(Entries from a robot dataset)
▬▬▬▬▬▬▬▬▬▬
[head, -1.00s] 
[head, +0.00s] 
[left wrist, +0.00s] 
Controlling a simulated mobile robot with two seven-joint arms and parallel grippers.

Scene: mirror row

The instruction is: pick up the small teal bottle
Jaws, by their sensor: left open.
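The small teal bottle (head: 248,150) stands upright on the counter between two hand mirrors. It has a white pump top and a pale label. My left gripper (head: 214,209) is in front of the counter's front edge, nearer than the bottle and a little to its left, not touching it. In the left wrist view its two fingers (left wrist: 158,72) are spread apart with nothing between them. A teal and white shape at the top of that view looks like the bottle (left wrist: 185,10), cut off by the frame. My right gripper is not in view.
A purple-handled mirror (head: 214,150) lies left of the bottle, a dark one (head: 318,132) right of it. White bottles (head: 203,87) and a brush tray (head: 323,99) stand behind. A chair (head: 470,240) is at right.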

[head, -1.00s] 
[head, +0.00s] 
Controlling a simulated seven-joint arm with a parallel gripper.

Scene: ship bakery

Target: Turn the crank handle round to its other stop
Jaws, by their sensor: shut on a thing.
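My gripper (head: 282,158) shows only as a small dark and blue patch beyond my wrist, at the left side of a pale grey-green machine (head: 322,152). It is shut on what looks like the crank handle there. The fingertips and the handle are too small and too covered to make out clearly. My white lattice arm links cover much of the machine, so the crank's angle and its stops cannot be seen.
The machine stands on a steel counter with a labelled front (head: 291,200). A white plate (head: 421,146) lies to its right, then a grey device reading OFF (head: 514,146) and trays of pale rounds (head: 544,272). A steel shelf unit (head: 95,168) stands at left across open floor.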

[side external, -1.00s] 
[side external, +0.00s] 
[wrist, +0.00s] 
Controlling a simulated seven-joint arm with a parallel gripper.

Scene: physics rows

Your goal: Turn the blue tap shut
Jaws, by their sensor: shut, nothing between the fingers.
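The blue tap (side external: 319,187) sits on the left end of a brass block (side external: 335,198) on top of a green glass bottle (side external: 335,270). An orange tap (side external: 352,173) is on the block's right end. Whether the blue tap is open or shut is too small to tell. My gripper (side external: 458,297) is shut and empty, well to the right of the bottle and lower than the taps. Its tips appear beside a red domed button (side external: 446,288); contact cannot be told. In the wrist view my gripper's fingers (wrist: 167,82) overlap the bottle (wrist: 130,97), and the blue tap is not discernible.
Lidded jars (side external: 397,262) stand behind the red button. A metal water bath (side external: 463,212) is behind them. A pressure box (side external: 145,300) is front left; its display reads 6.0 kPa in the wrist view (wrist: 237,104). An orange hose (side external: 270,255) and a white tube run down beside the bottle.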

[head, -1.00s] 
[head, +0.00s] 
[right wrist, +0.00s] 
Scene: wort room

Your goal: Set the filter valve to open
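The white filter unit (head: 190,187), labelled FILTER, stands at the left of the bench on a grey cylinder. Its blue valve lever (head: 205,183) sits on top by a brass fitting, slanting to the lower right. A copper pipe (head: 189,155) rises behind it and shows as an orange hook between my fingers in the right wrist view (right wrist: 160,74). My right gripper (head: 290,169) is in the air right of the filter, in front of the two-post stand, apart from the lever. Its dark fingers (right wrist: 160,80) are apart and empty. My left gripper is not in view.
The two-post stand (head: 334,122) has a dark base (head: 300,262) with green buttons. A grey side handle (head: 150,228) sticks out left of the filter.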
▬▬▬▬▬▬▬▬▬▬
• [JOB]: Using the listing above, retype each line exactly.

• [RESPONSE BELOW]:
[head, -1.00s] 
[head, +0.00s] 
[left wrist, +0.00s] 
Controlling a simulated mobile robot with two seven-joint arms and parallel grippers.

Scene: mirror row

The instruction is: pick up the small teal bottle
Jaws, by their sensor: left open.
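The small teal bottle (head: 248,150) stands upright on the counter between two hand mirrors. It has a white pump top and a pale label. My left gripper (head: 214,209) is in front of the counter's front edge, nearer than the bottle and a little to its left, not touching it. In the left wrist view its two fingers (left wrist: 158,72) are spread apart with nothing between them. A teal and white shape at the top of that view looks like the bottle (left wrist: 185,10), cut off by the frame. My right gripper is not in view.
A purple-handled mirror (head: 214,150) lies left of the bottle, a dark one (head: 318,132) right of it. White bottles (head: 203,87) and a brush tray (head: 323,99) stand behind. A chair (head: 470,240) is at right.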

[head, -1.00s] 
[head, +0.00s] 
Controlling a simulated seven-joint arm with a parallel gripper.

Scene: ship bakery

Target: Turn the crank handle round to its other stop
Jaws, by their sensor: shut on a thing.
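My gripper (head: 282,158) shows only as a small dark and blue patch beyond my wrist, at the left side of a pale grey-green machine (head: 322,152). It is shut on what looks like the crank handle there. The fingertips and the handle are too small and too covered to make out clearly. My white lattice arm links cover much of the machine, so the crank's angle and its stops cannot be seen.
The machine stands on a steel counter with a labelled front (head: 291,200). A white plate (head: 421,146) lies to its right, then a grey device reading OFF (head: 514,146) and trays of pale rounds (head: 544,272). A steel shelf unit (head: 95,168) stands at left across open floor.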

[side external, -1.00s] 
[side external, +0.00s] 
[wrist, +0.00s] 
Controlling a simulated seven-joint arm with a parallel gripper.

Scene: physics rows

Your goal: Turn the blue tap shut
Jaws, by their sensor: shut, nothing between the fingers.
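The blue tap (side external: 319,187) sits on the left end of a brass block (side external: 335,198) on top of a green glass bottle (side external: 335,270). An orange tap (side external: 352,173) is on the block's right end. Whether the blue tap is open or shut is too small to tell. My gripper (side external: 458,297) is shut and empty, well to the right of the bottle and lower than the taps. Its tips appear beside a red domed button (side external: 446,288); contact cannot be told. In the wrist view my gripper's fingers (wrist: 167,82) overlap the bottle (wrist: 130,97), and the blue tap is not discernible.
Lidded jars (side external: 397,262) stand behind the red button. A metal water bath (side external: 463,212) is behind them. A pressure box (side external: 145,300) is front left; its display reads 6.0 kPa in the wrist view (wrist: 237,104). An orange hose (side external: 270,255) and a white tube run down beside the bottle.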

[head, -1.00s] 
[head, +0.00s] 
[right wrist, +0.00s] 
Scene: wort room

Your goal: Set the filter valve to open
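The white filter unit (head: 190,187), labelled FILTER, stands at the left of the bench on a grey cylinder. Its blue valve lever (head: 205,183) sits on top by a brass fitting, slanting to the lower right. A copper pipe (head: 189,155) rises behind it and shows as an orange hook between my fingers in the right wrist view (right wrist: 160,74). My right gripper (head: 290,169) is in the air right of the filter, in front of the two-post stand, apart from the lever. Its dark fingers (right wrist: 160,80) are apart and empty. My left gripper is not in view.
The two-post stand (head: 334,122) has a dark base (head: 300,262) with green buttons. A grey side handle (head: 150,228) sticks out left of the filter.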

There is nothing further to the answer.